Le Huy Nguyen Tran
Lyon, France

Illustration by
Miho Tomimasu

Dear 25-year-old me,

How are you?

I’m a little lost right now (actually, more than a little).

I’m not asking you to tell me that I’ll be okay. I know I will be. I know you are, wherever you are.

Sometimes I wonder why twenty-one, almost twenty-two, can be so hard. Though growing up everything was hazy, confusing, and just all around rough, there was guidance. There was Mom to make breakfast and lunch and pack it into that navy blue lunch box, which always smelled like soy sauce and honey. We knew it always waited for us on the northwestern corner of the dining room table. Even college had its constants: rushed cappuccinos and bananas at 11 a.m., the chill of autumn evenings mandating an extra sweater, journal entries and problem sets to be submitted before midnight.
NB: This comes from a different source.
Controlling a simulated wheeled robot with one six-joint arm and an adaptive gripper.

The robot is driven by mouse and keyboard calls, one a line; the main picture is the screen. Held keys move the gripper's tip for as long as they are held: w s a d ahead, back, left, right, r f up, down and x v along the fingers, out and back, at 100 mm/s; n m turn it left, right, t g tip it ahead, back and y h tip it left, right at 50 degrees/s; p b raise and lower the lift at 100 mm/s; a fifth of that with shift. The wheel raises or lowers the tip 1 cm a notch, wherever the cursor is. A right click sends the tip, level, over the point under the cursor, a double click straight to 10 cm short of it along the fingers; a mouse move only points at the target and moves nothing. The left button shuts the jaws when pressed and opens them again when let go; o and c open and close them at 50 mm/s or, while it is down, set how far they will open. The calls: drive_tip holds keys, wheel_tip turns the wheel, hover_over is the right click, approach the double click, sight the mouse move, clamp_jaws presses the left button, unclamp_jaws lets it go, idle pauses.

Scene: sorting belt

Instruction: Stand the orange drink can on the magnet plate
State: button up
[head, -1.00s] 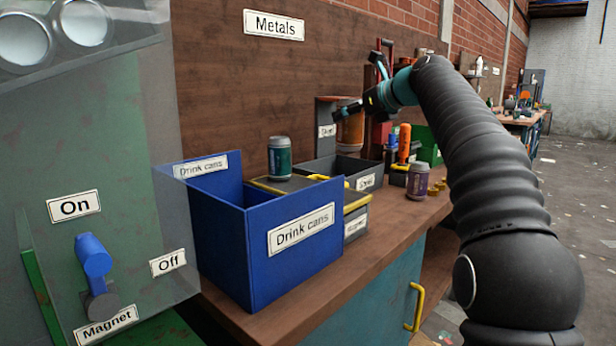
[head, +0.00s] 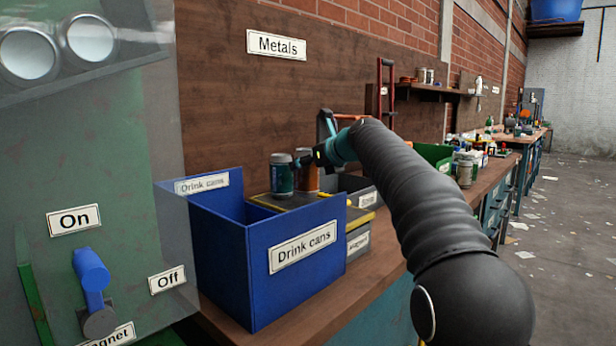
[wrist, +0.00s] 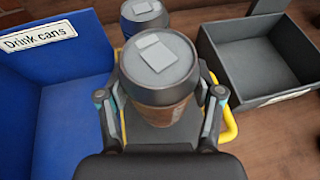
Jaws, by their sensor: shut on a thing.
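The orange drink can (head: 307,174) is upright between the fingers of my gripper (head: 306,160). In the wrist view the can (wrist: 158,117) shows its grey lid and brownish-orange side, with my gripper (wrist: 161,95) shut around it. It is over the dark, yellow-edged magnet plate (wrist: 150,137), just behind the blue bin. The plate's edge also shows in the head view (head: 262,201). I cannot tell whether the can's base touches the plate. A teal can (head: 282,176) stands on the plate close beside the orange can; its lid shows in the wrist view (wrist: 144,12).
The blue drink cans bin (head: 300,262) stands in front of the plate. An open grey bin (wrist: 262,62) is right of it in the wrist view. The blue magnet lever (head: 92,270) points up, nearer the On label. My arm hides part of the bench.

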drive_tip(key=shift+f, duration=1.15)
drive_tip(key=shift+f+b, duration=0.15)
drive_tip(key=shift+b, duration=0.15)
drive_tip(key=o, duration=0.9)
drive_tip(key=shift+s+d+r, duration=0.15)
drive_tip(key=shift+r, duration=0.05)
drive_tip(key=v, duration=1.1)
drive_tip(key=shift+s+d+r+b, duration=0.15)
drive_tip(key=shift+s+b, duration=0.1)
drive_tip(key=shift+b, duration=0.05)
I just need a little comforting right now, just to be told that I didn’t mess up. That I didn’t make the wrong choice by leaving the embrace of my friends and family to move to a strange city all alone—completely, totally alone.

This is the best place we can afford. There’s a Rwandan refugee and a Muslim frat boy sleeping in the living room—roommates. Laundry is being washed in a white bucket, in the kitchen, right now. My room is storage for mattresses and purple floral sheets. At least Hôtel de Ville and all the bars are downstairs.

Last night I went for a run. Actually, let’s be honest, it was more like an evening stroll in short shorts. Restive from the repetitive stepping motion, my attention turned to some swans pecking at their feathers in on the edge of the Rhône. As I watched them flock together, I couldn’t help but be reminded of the night of graduation, when I turned down my last chance to spend time with my group of friends because I was off to France early the next morning.

I wanted to call someone to ask them to hang out. But my Nokia prepaid had no money left on it. Heck, it didn’t even have T-9 or a game of Snake.

I’m afraid of saying it out loud (that I’m lonely). I keep thinking that if I speak my doubts, letting them leave my mouth and enter the atmosphere, they would become truths. Truths that say I have somehow failed. That, for the first time in a long time, I made a serious mistake.

So I write to you to ask a few things: Do you still travel? How’s the sex life going? Did that plan to get a Ph.D. come to fruition? Is Mom doing okay? What was the last book you read? Are you a good friend? Please tell me there are no gray hairs (you remember two days ago the woman cutting our hair told us she found two?!).

Though I am writing this to seek assurance and affirmation from you, I know it would not be complete if I didn’t remind you (yes, my chronologically-more-mature self) of a few small things. Don’t forget to be with just yourself. Remember those mornings when we had a little time to sit naked on the couch and drink coffee, doing nothing but being naked and drinking coffee? They were nice, right? Right.

As you continue to grow up, the pressure to become a “real” person rapidly intensifies, I think. Well, don’t let that define you. We were given the gift of choice, the blessing of freedom. And we’ve always only used our hearts to guide it. It has invariably worked out in our favor. So we cannot let that gentle, yet mighty, voice inside ourselves be silenced or overlooked.

Everything else eventually falls into place. Never the way we expect, but always the way we know is right.